Task prompt: Extract each line of the data below exactly as written.
+---+
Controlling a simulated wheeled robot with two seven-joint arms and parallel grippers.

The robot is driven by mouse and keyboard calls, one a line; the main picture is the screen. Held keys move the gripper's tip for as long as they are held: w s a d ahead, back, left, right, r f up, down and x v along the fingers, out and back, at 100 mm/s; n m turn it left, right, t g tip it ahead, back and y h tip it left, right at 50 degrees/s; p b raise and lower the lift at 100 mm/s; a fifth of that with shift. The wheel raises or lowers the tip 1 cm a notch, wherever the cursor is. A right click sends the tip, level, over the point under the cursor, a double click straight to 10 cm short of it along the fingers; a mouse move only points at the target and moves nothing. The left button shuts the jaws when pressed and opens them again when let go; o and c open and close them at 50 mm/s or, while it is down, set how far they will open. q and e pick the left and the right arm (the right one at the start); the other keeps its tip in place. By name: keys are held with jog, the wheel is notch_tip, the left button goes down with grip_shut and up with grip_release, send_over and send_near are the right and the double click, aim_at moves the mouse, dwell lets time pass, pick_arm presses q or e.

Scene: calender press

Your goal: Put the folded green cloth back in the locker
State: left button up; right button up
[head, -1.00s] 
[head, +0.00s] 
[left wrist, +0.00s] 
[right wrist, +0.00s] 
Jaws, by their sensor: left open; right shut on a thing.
+---+
Solution for this task:
Controlling a simulated wheeled robot with two seven-joint arms and parallel grippers.

The robot is driven by mouse and keyboard calls, one a line; the main picture is the screen. Held keys move the gripper's tip for as long as they are held: w s a d ahead, back, left, right, r f up, down and x v along the fingers, out and back, at 100 mm/s; n m turn it left, right, t g tip it ahead, back and y h tip it left, right at 50 degrees/s; p b raise and lower the lift at 100 mm/s; a fifth of that with shift. The wheel raises or lowers the tip 1 cm a notch, wherever the cursor is. A right click sends the tip, level, over the point under the cursor, a double click straight to 10 cm short of it along the fingers; a mouse move only points at the target and moves nothing. The left button shuts the jaws when pressed and opens them again when let go; o and c open and close them at 50 mm/s or, while it is down, set how far they will open. q and e pick the left and the right arm (the right one at the start); the other keeps its tip in place. By name: keys are held with jog, the wheel is notch_tip, the left button goes down with grip_shut and up with grip_release, send_over and send_near are the right and the double click, aim_at moves the mouse, dwell lets time pass, pick_arm presses q or e.

Scene: calender press

Your goal: Put the folded green cloth back in the locker
State: left button up; right button up
[head, -1.00s] 
[head, +0.00s] 
[left wrist, +0.00s] 
[right wrist, +0.00s] 
Jaws, by their sensor: left open; right shut on a thing.

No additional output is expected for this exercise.